— BEGIN —

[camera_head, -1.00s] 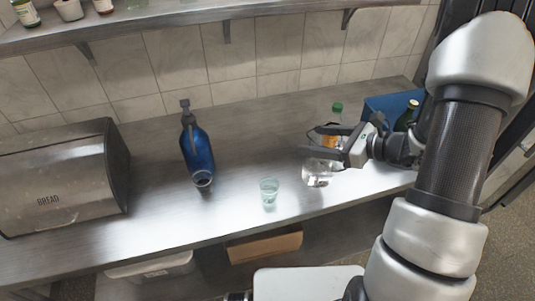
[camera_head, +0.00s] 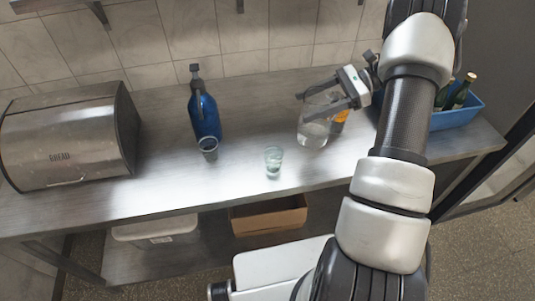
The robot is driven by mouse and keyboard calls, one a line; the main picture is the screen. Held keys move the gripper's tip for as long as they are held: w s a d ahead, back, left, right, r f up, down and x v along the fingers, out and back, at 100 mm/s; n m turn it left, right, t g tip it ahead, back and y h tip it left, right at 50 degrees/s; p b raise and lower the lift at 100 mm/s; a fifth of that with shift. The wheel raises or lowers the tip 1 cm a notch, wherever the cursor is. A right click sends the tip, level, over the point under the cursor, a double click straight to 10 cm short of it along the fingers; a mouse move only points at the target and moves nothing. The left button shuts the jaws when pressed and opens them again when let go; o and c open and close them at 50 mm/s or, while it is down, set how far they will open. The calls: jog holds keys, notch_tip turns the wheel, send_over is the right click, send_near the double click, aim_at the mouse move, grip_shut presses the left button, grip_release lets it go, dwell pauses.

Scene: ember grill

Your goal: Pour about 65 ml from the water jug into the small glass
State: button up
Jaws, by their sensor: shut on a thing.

— END —

■ **WHAT IS ASKED**
Repeat the material above word for word and skip every image in it.

■ **IN RESPONSE**
[camera_head, -1.00s] 
[camera_head, +0.00s] 
The robot is driven by mouse and keyboard calls, one a line; the main picture is the screen. Held keys move the gripper's tip for as long as they are held: w s a d ahead, back, left, right, r f up, down and x v along the fingers, out and back, at 100 mm/s; n m turn it left, right, t g tip it ahead, back and y h tip it left, right at 50 degrees/s; p b raise and lower the lift at 100 mm/s; a fifth of that with shift. The wheel raises or lowers the tip 1 cm a notch, wherever the cursor is. A right click sends the tip, level, over the point under the cursor, a double click straight to 10 cm short of it along the fingers; a mouse move only points at the target and moves nothing. The left button shuts the jaws when pressed and opens them again when let go; o and c open and close them at 50 mm/s or, while it is down, set how far they will open. The calls: jog holds keys, notch_tip turns the wheel, send_over is the right click, send_near the double click, aim_at the mouse move, grip_shut presses the left button, grip_release lets it go, dwell pauses.

Scene: ember grill

Your goal: Pour about 65 ml from the water jug into the small glass
State: button up
Jaws, by their sensor: shut on a thing.

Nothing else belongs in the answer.